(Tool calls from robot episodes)
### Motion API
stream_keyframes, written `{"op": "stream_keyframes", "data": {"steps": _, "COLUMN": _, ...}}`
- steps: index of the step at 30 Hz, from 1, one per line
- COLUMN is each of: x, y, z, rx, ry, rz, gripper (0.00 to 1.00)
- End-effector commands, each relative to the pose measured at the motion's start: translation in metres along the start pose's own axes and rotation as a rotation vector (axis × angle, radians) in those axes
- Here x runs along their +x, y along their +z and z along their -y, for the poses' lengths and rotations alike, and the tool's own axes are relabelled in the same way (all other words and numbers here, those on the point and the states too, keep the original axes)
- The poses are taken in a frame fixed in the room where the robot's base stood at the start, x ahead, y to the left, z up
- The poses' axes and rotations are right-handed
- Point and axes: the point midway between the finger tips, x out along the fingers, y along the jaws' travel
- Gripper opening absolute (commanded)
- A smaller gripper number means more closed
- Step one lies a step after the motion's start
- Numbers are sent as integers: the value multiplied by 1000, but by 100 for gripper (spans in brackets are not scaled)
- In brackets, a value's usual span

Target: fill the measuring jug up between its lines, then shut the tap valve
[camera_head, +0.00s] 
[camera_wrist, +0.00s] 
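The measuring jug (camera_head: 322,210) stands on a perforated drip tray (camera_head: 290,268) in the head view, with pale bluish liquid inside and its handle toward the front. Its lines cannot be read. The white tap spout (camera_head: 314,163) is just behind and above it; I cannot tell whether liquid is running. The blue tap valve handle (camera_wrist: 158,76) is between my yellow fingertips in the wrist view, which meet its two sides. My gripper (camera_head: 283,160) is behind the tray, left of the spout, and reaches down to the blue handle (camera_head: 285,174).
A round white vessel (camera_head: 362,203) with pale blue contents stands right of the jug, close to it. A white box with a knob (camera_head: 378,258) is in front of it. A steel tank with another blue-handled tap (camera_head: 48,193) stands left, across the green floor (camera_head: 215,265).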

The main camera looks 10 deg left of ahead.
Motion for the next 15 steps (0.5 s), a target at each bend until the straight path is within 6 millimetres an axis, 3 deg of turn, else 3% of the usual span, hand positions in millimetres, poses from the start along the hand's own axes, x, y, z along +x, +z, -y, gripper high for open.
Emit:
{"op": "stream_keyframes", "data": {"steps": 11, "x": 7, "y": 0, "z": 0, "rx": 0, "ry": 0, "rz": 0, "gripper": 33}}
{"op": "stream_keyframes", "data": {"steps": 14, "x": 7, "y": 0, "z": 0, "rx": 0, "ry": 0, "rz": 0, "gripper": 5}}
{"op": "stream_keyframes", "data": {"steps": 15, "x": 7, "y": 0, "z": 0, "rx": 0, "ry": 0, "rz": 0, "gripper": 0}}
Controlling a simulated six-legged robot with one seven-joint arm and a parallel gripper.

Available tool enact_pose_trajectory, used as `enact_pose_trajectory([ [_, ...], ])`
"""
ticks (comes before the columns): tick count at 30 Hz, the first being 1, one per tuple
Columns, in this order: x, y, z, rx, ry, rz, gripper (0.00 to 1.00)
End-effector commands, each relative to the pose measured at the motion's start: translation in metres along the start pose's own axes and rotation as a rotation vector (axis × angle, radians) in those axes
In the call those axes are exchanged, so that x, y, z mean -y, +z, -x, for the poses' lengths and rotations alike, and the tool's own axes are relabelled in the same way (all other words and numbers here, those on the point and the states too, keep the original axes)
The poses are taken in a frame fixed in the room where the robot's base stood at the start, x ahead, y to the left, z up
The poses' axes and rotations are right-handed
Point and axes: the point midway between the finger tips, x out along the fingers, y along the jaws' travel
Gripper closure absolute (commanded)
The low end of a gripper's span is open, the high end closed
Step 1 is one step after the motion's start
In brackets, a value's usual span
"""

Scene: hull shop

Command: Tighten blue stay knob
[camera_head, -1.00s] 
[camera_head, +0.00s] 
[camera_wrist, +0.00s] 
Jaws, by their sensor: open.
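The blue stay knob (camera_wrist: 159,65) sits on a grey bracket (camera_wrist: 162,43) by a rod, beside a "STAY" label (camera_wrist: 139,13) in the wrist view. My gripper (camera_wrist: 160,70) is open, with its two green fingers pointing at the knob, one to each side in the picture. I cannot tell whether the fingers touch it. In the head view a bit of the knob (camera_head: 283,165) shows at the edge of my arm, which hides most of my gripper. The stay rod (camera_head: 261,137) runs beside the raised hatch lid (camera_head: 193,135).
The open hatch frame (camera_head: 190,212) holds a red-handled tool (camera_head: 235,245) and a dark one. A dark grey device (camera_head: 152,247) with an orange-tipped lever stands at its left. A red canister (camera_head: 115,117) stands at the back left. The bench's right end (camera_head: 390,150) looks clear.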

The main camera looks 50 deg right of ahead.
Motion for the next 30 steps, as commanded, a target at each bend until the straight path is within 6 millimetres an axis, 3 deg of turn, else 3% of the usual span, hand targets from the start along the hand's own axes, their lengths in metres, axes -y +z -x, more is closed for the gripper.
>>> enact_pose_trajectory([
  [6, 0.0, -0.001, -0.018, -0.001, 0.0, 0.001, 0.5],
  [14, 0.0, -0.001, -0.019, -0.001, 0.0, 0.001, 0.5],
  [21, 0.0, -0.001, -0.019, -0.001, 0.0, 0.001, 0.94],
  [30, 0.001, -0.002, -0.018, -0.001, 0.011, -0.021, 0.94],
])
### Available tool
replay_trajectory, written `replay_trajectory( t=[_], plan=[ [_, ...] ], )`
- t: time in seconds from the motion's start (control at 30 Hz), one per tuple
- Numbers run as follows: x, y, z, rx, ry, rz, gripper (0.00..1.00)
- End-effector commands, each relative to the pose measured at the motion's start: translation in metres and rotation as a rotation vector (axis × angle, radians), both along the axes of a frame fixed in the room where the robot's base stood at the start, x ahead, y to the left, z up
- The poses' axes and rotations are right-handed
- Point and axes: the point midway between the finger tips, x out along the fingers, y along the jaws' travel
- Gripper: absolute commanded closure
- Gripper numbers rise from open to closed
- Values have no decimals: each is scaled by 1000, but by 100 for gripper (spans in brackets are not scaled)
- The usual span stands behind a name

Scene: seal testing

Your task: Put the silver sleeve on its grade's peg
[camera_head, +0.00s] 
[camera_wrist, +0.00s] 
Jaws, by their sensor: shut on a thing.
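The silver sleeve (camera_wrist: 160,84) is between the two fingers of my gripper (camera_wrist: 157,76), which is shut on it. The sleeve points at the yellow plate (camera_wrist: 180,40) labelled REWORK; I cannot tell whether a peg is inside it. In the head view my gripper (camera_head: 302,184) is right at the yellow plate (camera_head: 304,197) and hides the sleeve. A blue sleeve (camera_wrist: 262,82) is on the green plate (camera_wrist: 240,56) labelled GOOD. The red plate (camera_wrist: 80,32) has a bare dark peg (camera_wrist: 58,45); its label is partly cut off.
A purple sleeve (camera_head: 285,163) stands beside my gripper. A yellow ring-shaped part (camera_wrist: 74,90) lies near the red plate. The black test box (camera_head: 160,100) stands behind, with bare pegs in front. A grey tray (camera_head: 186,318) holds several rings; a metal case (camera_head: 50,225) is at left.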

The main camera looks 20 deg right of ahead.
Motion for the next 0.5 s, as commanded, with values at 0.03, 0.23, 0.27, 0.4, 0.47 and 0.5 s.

**SHORT PROBLEM**
Repeat the data precisely, line by line.

**RESPONSE**
### Motion API
stream_keyframes, written `{"op": "stream_keyframes", "data": {"steps": _, "COLUMN": _, ...}}`
- steps: index of the step at 30 Hz, from 1, one per line
- COLUMN is each of: x, y, z, rx, ry, rz, gripper (0.00 to 1.00)
- End-effector commands, each relative to the pose measured at the motion's start: translation in metres along the start pose's own axes and rotation as a rotation vector (axis × angle, radians) in those axes
- Here x runs along their +x, y along their +z and z along their -y, for the poses' lengths and rotations alike, and the tool's own axes are relabelled in the same way (all other words and numbers here, those on the point and the states too, keep the original axes)
- The poses are taken in a frame fixed in the room where the robot's base stood at the start, x ahead, y to the left, z up
- The poses' axes and rotations are right-handed
- Point and axes: the point midway between the finger tips, x out along the fingers, y along the jaws' travel
- Gripper opening absolute (commanded)
- A smaller gripper number means more closed
- Step one lies a step after the motion's start
- Numbers are sent as integers: the value multiplied by 1000, but by 100 for gripper (spans in brackets are not scaled)
- In brackets, a value's usual span

Target: fill the measuring jug up between its lines, then shut the tap valve
[camera_head, +0.00s] 
[camera_wrist, +0.00s] 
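The measuring jug (camera_head: 322,210) stands on a perforated drip tray (camera_head: 290,268) in the head view, with pale bluish liquid inside and its handle toward the front. Its lines cannot be read. The white tap spout (camera_head: 314,163) is just behind and above it; I cannot tell whether liquid is running. The blue tap valve handle (camera_wrist: 158,76) is between my yellow fingertips in the wrist view, which meet its two sides. My gripper (camera_head: 283,160) is behind the tray, left of the spout, and reaches down to the blue handle (camera_head: 285,174).
A round white vessel (camera_head: 362,203) with pale blue contents stands right of the jug, close to it. A white box with a knob (camera_head: 378,258) is in front of it. A steel tank with another blue-handled tap (camera_head: 48,193) stands left, across the green floor (camera_head: 215,265).

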The main camera looks 10 deg left of ahead.
Motion for the next 15 steps (0.5 s), a target at each bend until the straight path is within 6 millimetres an axis, 3 deg of turn, else 3% of the usual span, hand positions in millimetres, poses from the start along the hand's own axes, x, y, z along +x, +z, -y, gripper high for open.
Emit:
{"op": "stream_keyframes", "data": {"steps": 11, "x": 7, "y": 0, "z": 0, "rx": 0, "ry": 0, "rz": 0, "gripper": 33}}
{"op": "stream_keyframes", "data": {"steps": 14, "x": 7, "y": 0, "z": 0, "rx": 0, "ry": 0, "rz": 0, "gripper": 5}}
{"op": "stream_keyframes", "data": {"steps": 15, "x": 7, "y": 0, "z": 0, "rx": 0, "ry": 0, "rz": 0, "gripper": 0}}
Controlling a simulated six-legged robot with one seven-joint arm and a parallel gripper.

Available tool enact_pose_trajectory, used as `enact_pose_trajectory([ [_, ...], ])`
"""
ticks (comes before the columns): tick count at 30 Hz, the first being 1, one per tuple
Columns, in this order: x, y, z, rx, ry, rz, gripper (0.00 to 1.00)
End-effector commands, each relative to the pose measured at the motion's start: translation in metres along the start pose's own axes and rotation as a rotation vector (axis × angle, radians) in those axes
In the call those axes are exchanged, so that x, y, z mean -y, +z, -x, for the poses' lengths and rotations alike, and the tool's own axes are relabelled in the same way (all other words and numbers here, those on the point and the states too, keep the original axes)
The poses are taken in a frame fixed in the room where the robot's base stood at the start, x ahead, y to the left, z up
The poses' axes and rotations are right-handed
Point and axes: the point midway between the finger tips, x out along the fingers, y along the jaws' travel
Gripper closure absolute (commanded)
The low end of a gripper's span is open, the high end closed
Step 1 is one step after the motion's start
In brackets, a value's usual span
"""

Scene: hull shop

Command: Tighten blue stay knob
[camera_head, -1.00s] 
[camera_head, +0.00s] 
[camera_wrist, +0.00s] 
Jaws, by their sensor: open.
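The blue stay knob (camera_wrist: 159,65) sits on a grey bracket (camera_wrist: 162,43) by a rod, beside a "STAY" label (camera_wrist: 139,13) in the wrist view. My gripper (camera_wrist: 160,70) is open, with its two green fingers pointing at the knob, one to each side in the picture. I cannot tell whether the fingers touch it. In the head view a bit of the knob (camera_head: 283,165) shows at the edge of my arm, which hides most of my gripper. The stay rod (camera_head: 261,137) runs beside the raised hatch lid (camera_head: 193,135).
The open hatch frame (camera_head: 190,212) holds a red-handled tool (camera_head: 235,245) and a dark one. A dark grey device (camera_head: 152,247) with an orange-tipped lever stands at its left. A red canister (camera_head: 115,117) stands at the back left. The bench's right end (camera_head: 390,150) looks clear.

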The main camera looks 50 deg right of ahead.
Motion for the next 30 steps, as commanded, a target at each bend until the straight path is within 6 millimetres an axis, 3 deg of turn, else 3% of the usual span, hand targets from the start along the hand's own axes, their lengths in metres, axes -y +z -x, more is closed for the gripper.
>>> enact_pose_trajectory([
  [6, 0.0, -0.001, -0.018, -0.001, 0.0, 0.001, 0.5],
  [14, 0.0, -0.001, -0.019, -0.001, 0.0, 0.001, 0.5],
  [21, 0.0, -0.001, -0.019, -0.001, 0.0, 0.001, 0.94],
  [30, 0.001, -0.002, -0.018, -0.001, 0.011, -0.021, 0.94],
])
### Available tool
replay_trajectory, written `replay_trajectory( t=[_], plan=[ [_, ...] ], )`
- t: time in seconds from the motion's start (control at 30 Hz), one per tuple
- Numbers run as follows: x, y, z, rx, ry, rz, gripper (0.00..1.00)
- End-effector commands, each relative to the pose measured at the motion's start: translation in metres and rotation as a rotation vector (axis × angle, radians), both along the axes of a frame fixed in the room where the robot's base stood at the start, x ahead, y to the left, z up
- The poses' axes and rotations are right-handed
- Point and axes: the point midway between the finger tips, x out along the fingers, y along the jaws' travel
- Gripper: absolute commanded closure
- Gripper numbers rise from open to closed
- Values have no decimals: each is scaled by 1000, but by 100 for gripper (spans in brackets are not scaled)
- The usual span stands behind a name

Scene: seal testing

Your task: Put the silver sleeve on its grade's peg
[camera_head, +0.00s] 
[camera_wrist, +0.00s] 
Jaws, by their sensor: shut on a thing.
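The silver sleeve (camera_wrist: 160,84) is between the two fingers of my gripper (camera_wrist: 157,76), which is shut on it. The sleeve points at the yellow plate (camera_wrist: 180,40) labelled REWORK; I cannot tell whether a peg is inside it. In the head view my gripper (camera_head: 302,184) is right at the yellow plate (camera_head: 304,197) and hides the sleeve. A blue sleeve (camera_wrist: 262,82) is on the green plate (camera_wrist: 240,56) labelled GOOD. The red plate (camera_wrist: 80,32) has a bare dark peg (camera_wrist: 58,45); its label is partly cut off.
A purple sleeve (camera_head: 285,163) stands beside my gripper. A yellow ring-shaped part (camera_wrist: 74,90) lies near the red plate. The black test box (camera_head: 160,100) stands behind, with bare pegs in front. A grey tray (camera_head: 186,318) holds several rings; a metal case (camera_head: 50,225) is at left.

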The main camera looks 20 deg right of ahead.
Motion for the next 0.5 s, as commanded, with values at 0.03, 0.23, 0.27, 0.4, 0.47 and 0.5 s.

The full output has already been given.